Sunday, May 29, 2016

Union resumes picketing against Lutron



U PPER SAUCON TOWNSHIP — Union workers have resumed picketing outside a corporate office building in Upper Saucon Township where Lutron Electronics Co. plans to lease space.

In a one-page document signed Monday by U.S. District Judge Jeffrey L. Schmehl in Reading, Lutron, Carpenters Local 600 and a second defendant, Northeast Regional Council of the United Brotherhood of Carpenters and Joiners of America, reached a "stipulation of dismissal" that enabled the pickets to return.

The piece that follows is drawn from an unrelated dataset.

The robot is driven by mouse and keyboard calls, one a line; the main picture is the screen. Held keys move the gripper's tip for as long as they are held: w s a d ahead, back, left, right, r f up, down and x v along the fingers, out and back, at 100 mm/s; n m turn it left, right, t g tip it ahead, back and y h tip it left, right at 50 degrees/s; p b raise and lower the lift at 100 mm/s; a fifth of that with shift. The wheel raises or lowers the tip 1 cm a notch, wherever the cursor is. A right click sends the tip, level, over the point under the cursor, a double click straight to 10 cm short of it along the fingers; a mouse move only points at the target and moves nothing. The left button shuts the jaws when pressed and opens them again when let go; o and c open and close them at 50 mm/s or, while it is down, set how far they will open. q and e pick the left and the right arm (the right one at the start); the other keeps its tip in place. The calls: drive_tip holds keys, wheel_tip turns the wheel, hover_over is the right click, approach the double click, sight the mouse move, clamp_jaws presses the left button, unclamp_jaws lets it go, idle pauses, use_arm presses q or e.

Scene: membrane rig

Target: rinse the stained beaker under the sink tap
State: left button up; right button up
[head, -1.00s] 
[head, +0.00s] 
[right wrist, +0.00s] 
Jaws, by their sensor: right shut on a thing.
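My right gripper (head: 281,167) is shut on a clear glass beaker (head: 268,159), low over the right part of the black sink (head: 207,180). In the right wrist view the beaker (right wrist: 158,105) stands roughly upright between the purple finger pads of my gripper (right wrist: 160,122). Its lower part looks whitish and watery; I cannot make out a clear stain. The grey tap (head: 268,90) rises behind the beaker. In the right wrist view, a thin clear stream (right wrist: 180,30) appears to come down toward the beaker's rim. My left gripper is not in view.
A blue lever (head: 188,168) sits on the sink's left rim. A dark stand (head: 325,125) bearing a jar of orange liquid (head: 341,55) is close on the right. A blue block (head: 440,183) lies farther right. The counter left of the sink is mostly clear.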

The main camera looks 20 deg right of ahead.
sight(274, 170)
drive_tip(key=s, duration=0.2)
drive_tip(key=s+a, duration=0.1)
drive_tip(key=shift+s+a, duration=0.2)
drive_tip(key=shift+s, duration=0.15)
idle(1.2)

Attorney Raymond G. Heineman, who represents the union, said Tuesday the stipulation means the judge voided Lutron's temporary restraining order that had prohibited union members from displaying a banner that said "Lutron hurts our community." The union used the banner to protest the hiring of Salukas & White Contracting Inc. of Bethlehem, which the union says is a subcontractor on the Lutron job.

Its owner, Mark J. White, pleaded guilty in February in Northampton County Court to misdemeanor charges of violating state law regarding the hiring of employees, as well as perjury and false swearing.

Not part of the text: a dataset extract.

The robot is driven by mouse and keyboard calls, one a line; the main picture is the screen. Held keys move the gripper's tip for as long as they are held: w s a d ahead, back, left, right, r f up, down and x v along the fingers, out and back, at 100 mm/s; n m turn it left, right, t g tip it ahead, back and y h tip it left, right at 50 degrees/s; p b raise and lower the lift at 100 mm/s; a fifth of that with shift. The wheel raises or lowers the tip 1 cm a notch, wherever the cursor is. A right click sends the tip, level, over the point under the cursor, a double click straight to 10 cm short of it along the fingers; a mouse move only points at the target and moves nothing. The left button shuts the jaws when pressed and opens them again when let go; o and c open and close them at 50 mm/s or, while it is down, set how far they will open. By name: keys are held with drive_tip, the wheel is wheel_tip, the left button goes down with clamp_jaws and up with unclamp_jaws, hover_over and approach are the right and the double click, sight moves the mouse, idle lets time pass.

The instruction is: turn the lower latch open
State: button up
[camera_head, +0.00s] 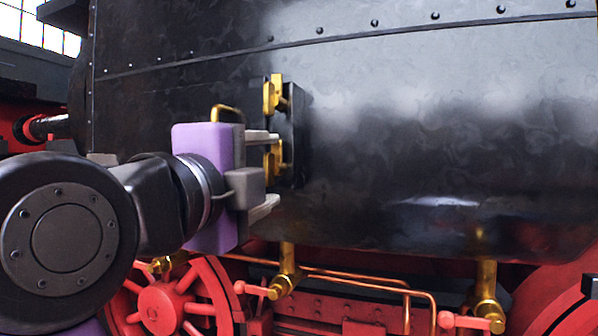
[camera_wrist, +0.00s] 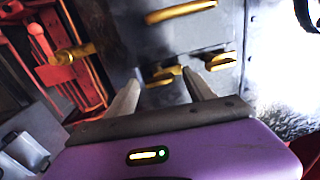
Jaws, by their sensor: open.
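The lower latch (camera_head: 275,157) is brass and sits on the black door plate of the boiler side. The wrist view shows the lower latch (camera_wrist: 165,73) just ahead of my fingertips, roughly between them; I cannot tell if they touch it. The brass upper latch (camera_head: 272,93) is above it in the head view, and it also shows in the wrist view (camera_wrist: 221,62), right of the lower one. My gripper (camera_head: 276,169), with a purple body, is open, with its two fingers one above the other in the head view. It also shows in the wrist view (camera_wrist: 162,82).
A brass handle (camera_head: 228,108) is left of the latches, partly hidden by my gripper; the wrist view shows it too (camera_wrist: 180,12). Below are brass valves (camera_head: 285,272), copper pipes (camera_head: 415,291) and a red wheel (camera_head: 155,305). The boiler side at right is clear.

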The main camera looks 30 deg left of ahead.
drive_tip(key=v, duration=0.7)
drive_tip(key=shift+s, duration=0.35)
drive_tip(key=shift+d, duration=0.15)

The three men standing with the banner on Corporate Parkway on Thursday declined to comment but handed a Morning Call reporter a leaflet complaining that the general contractor hired by Lutron, Blue Bell Construction, hired Salukas & White. Part of the union's leaflet reads: "Why won't Lutron insist that the work on their new office building be done by workers getting paid a family sustaining wage."

Lutron officials did not respond Thursday to request for comment. Last week, a Lutron attorney said the company had no knowledge that Salukas & White had been hired.

The lighting-control manufacturer went to court last week to stop the union from picketing.

Heineman said that in the past the National Labor Relations Board has upheld the type of picketing the Carpenters union is engaged in.

"They [Lutron] are taking advantage, and they are saving money based on Salukas & White's treatment of workers," Heineman said.

Salukas & White is a commercial specialty subcontractor dealing in metal stud, drywall and acoustical ceilings. White was charged in October after District Attorney John Morganelli said a grand jury found White misclassifying workers as independent subcontractors — instead of employees — to avoid paying fair wages as well as taxes and workers' benefits such as unemployment insurance. The grand jury found that from 2011 through 2013, White and the company funneled nearly $900,000 to individuals, one of whom was described as a middleman, to pay workers off the books.

White was accepted into Accelerated Rehabilitative Disposition, a first-time offender's program that allows him to avoid a criminal record, prosecutors said. He also was fined $7,500.

Lutron plans to move an unspecified number of workers this summer into leased office space at 3477 Corporate Parkway, about four miles from the company's headquarters, which is also in Upper Saucon. The privately held company, whose late founder, Joel Spira, invented the dimmer switch, employs about 1,100 people in the Lehigh Valley.